◆ **GIVEN PROBLEM**: Locate every line below that contains the word "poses" and copy it.

· · · · · · ·

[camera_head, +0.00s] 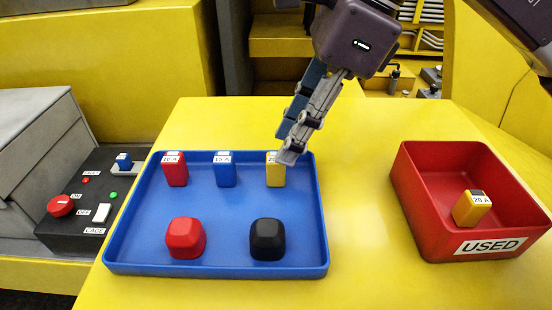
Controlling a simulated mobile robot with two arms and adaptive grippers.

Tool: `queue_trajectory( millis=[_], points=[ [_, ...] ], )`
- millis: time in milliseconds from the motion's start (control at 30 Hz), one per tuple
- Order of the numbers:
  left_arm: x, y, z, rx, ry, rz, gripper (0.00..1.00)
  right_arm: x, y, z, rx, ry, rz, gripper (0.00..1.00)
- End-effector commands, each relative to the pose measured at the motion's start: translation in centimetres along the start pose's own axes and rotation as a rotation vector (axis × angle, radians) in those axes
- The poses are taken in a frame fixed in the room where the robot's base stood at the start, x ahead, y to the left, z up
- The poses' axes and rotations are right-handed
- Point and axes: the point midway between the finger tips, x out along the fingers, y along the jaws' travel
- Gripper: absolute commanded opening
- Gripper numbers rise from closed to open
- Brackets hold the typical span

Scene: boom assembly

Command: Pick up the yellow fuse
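A yellow fuse (274,174) stands upright at the back right of the blue tray (215,268). The fingers of my right gripper (288,155) come down from the upper right and overlap the fuse's top right part. I cannot tell whether they touch it or how far apart they are. Another yellow fuse (470,208), labelled 20 A, lies tilted in the red bin (436,246) marked USED. My left gripper is not in view.
The blue tray also holds a red fuse (175,170), a blue fuse (224,170), a red cap (186,238) and a black cap (268,239). A dark control box (70,230) with a red button stands at left. Yellow surface between tray and bin is clear.

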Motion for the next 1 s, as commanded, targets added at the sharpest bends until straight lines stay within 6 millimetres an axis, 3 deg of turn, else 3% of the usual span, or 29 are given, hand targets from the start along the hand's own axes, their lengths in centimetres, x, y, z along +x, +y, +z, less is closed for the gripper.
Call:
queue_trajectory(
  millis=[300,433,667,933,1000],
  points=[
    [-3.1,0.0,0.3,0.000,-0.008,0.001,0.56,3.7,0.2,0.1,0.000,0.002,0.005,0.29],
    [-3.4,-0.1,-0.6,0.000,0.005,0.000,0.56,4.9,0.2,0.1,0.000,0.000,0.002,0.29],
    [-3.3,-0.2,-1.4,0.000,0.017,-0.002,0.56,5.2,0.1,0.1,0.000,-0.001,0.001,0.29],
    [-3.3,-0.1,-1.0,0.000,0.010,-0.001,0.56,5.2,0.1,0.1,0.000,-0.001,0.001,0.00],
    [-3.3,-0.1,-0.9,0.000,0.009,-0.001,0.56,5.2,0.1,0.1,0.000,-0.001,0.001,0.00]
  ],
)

· · · · · · ·

◆ **ANSWER TO THE EXERCISE**:
- The poses are taken in a frame fixed in the room where the robot's base stood at the start, x ahead, y to the left, z up
- The poses' axes and rotations are right-handed

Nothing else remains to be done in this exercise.